You can also use external tables from other data sources, which is the real power of data virtualization here, and load that data into compute pools using "create table as select."

Will SQL Server Big Data clusters support other K8s services beyond Azure (e.g., Google Cloud Platform or Amazon Web Services)?
Azure Kubernetes Service (AKS) and Azure Container Services (ACS) first, and then OpenShift on Azure. Are enough variables exposed to be deployable into a managed service? The configuration type is specified, so we are leaving those options open.

One thing is sometimes overlooked. Not only is SQL Server Big Data clusters doing data virtualization and Big Data, but we are providing a managed Database as a Service (DBaaS) platform, which provides HA [high-availability], monitoring, backup and recovery.

What about standard DBA tasks like backup and recovery and index maintenance?
For backups, at deployment time you'll set destination and retention, and it will likely be a control plane job. Over time we'll add indexing, stats and consistency checks to that array of job.

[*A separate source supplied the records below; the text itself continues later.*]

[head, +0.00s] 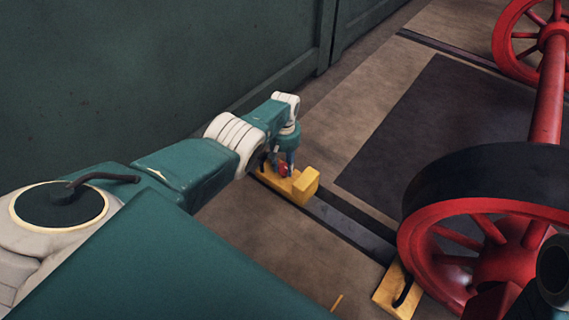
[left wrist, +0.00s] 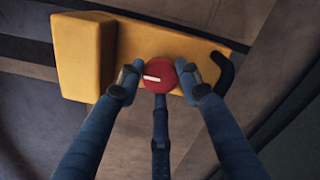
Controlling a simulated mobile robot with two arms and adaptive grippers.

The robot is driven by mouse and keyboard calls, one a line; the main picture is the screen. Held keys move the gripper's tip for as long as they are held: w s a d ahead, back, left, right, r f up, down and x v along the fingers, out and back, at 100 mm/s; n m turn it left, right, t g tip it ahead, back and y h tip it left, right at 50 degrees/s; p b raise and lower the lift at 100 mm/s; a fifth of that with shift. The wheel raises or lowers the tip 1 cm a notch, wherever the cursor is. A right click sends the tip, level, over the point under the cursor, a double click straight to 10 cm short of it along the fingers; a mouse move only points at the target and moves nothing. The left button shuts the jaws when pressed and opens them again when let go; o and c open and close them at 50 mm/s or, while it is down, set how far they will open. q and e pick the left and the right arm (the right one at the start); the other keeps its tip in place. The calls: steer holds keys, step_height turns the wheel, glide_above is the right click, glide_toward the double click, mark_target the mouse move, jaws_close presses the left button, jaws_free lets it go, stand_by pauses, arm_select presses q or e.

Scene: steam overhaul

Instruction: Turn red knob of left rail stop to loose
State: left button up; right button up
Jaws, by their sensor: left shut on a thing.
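The left rail stop is a yellow block (head: 306,184) set on the dark rail at the head view's middle. In the left wrist view its yellow body (left wrist: 84,55) fills the top, with a raised block at the left. The red knob (left wrist: 156,76) is round with a white mark lying nearly level. It also shows as a small red spot in the head view (head: 283,170). My left gripper (left wrist: 158,80) is shut on the red knob, a fingertip on each side. My right gripper is not in view.
A red wheelset (head: 482,262) stands on the rail at the right, with another yellow stop (head: 388,292) by the near wheel. A dark green wall (head: 170,75) runs along the left. A dark floor panel (head: 420,130) lies clear behind the rail.

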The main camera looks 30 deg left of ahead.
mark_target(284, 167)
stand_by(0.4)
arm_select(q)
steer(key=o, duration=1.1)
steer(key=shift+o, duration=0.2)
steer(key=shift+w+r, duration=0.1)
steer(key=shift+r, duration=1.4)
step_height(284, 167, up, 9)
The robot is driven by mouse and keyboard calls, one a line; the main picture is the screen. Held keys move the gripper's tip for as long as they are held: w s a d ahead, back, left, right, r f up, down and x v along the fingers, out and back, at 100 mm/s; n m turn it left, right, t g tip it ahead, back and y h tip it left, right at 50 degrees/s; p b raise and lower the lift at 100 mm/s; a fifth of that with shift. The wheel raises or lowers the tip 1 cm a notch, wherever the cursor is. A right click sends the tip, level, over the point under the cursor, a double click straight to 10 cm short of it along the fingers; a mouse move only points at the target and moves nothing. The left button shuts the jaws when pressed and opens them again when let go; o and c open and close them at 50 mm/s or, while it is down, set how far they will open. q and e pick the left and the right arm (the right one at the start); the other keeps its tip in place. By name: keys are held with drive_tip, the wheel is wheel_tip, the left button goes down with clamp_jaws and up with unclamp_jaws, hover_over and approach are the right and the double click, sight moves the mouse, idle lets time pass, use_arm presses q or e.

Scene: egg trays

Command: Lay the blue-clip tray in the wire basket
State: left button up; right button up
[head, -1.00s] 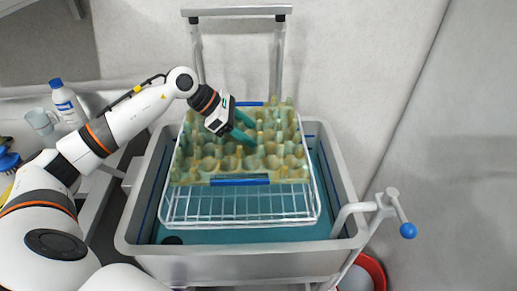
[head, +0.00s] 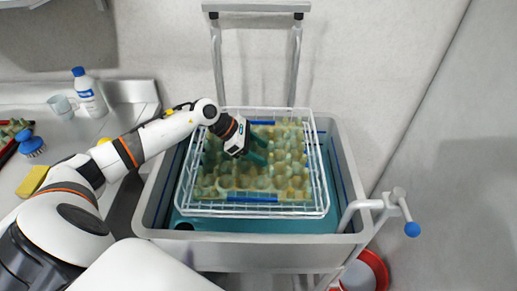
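The egg tray (head: 246,183) is a mottled yellow-green moulded tray with a blue clip (head: 252,199) on its front edge and another blue clip (head: 263,123) at its back edge. It lies within the white wire basket (head: 254,213), whose rim shows all around it. The basket stands in the grey cart with a teal bottom. My right gripper is out of view.
The grey cart (head: 270,255) has an upright handle (head: 256,8) behind and a blue-knobbed lever (head: 411,229) at right. A counter at left holds a bottle (head: 90,97), a mug (head: 61,106), a brush (head: 30,146) and a yellow sponge (head: 32,181). A red bucket (head: 372,268) stands at lower right.

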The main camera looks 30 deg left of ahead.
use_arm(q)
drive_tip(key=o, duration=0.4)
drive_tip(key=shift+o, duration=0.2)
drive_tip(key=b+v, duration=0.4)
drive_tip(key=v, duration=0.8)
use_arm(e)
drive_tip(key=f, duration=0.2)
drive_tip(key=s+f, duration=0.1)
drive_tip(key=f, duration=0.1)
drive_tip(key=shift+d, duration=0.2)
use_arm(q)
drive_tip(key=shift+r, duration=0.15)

You can deploy it anywhere where there is K8s. So, you can have consistency about how you deploy the solution, anywhere on any cloud. A lot of what of SQL Server Big Data clusters does is bring cloud concepts to outside of the public cloud, or at lease consistent across all of them, or your management. Management services are built-in to the product.

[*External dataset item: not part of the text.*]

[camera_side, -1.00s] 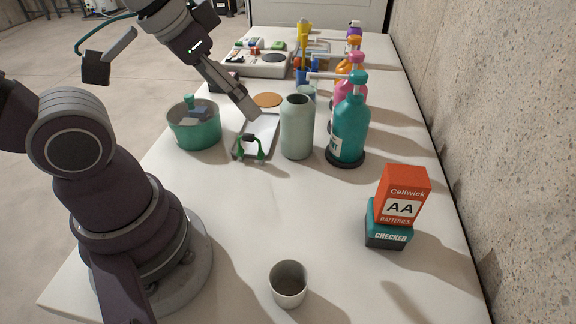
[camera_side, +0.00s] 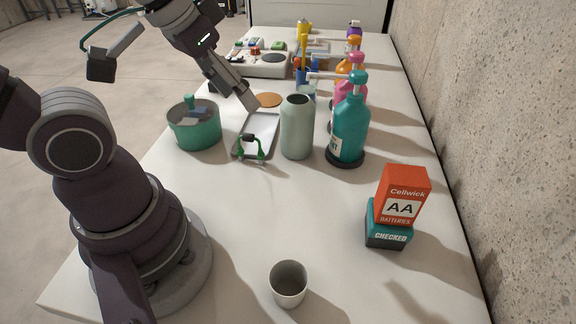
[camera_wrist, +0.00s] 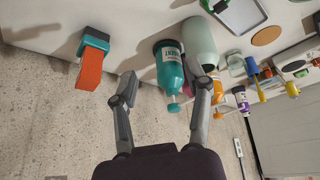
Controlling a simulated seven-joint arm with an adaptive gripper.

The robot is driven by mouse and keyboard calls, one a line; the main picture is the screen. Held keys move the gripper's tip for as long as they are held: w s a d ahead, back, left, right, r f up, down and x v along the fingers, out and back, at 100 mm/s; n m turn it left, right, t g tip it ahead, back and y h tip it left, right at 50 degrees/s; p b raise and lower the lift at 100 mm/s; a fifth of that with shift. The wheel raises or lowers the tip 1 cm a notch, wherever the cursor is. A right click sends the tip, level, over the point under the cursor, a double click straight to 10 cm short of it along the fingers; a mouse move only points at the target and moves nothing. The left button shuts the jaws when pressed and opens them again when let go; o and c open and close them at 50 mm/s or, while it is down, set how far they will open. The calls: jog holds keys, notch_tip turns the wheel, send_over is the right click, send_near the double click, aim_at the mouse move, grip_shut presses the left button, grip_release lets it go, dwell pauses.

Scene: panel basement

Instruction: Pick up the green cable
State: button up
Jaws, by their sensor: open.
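The green cable (camera_side: 262,153) is a short bent length with a black piece at its middle. It lies at the near end of a grey-rimmed white tray (camera_side: 262,124). In the wrist view, a bit of green (camera_wrist: 220,6) shows at the tray's edge, at the top of the picture. My gripper (camera_side: 247,103) is above the tray's far part, apart from the cable, with nothing in it. In the wrist view, the fingers of my gripper (camera_wrist: 165,82) are spread wide.
A green pot (camera_side: 195,134) stands left of the tray, and a pale green bottle (camera_side: 297,130) stands close on its right. A teal pump bottle (camera_side: 349,127), stacked boxes (camera_side: 402,197) and a grey cup (camera_side: 288,287) are farther right and nearer.

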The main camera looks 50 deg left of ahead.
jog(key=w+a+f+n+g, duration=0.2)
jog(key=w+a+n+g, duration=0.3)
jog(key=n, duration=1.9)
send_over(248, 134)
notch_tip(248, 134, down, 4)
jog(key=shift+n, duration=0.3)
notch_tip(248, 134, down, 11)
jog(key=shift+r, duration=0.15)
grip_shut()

One other thing to realize is that Machine Learning (ML) Services are running in the master instance. R, Python, Java, store/score/native prediction are natively in the master cluster.

Also, you have Spark ML in the box, so SQL Server Big Data clusters can take advantage of Spark to ML model training/scoring. Working on tying the two things together, to product a model using Spark, converting to MLeap model, load that into SQL Server and use Java extensibility to score that model in SQL Server.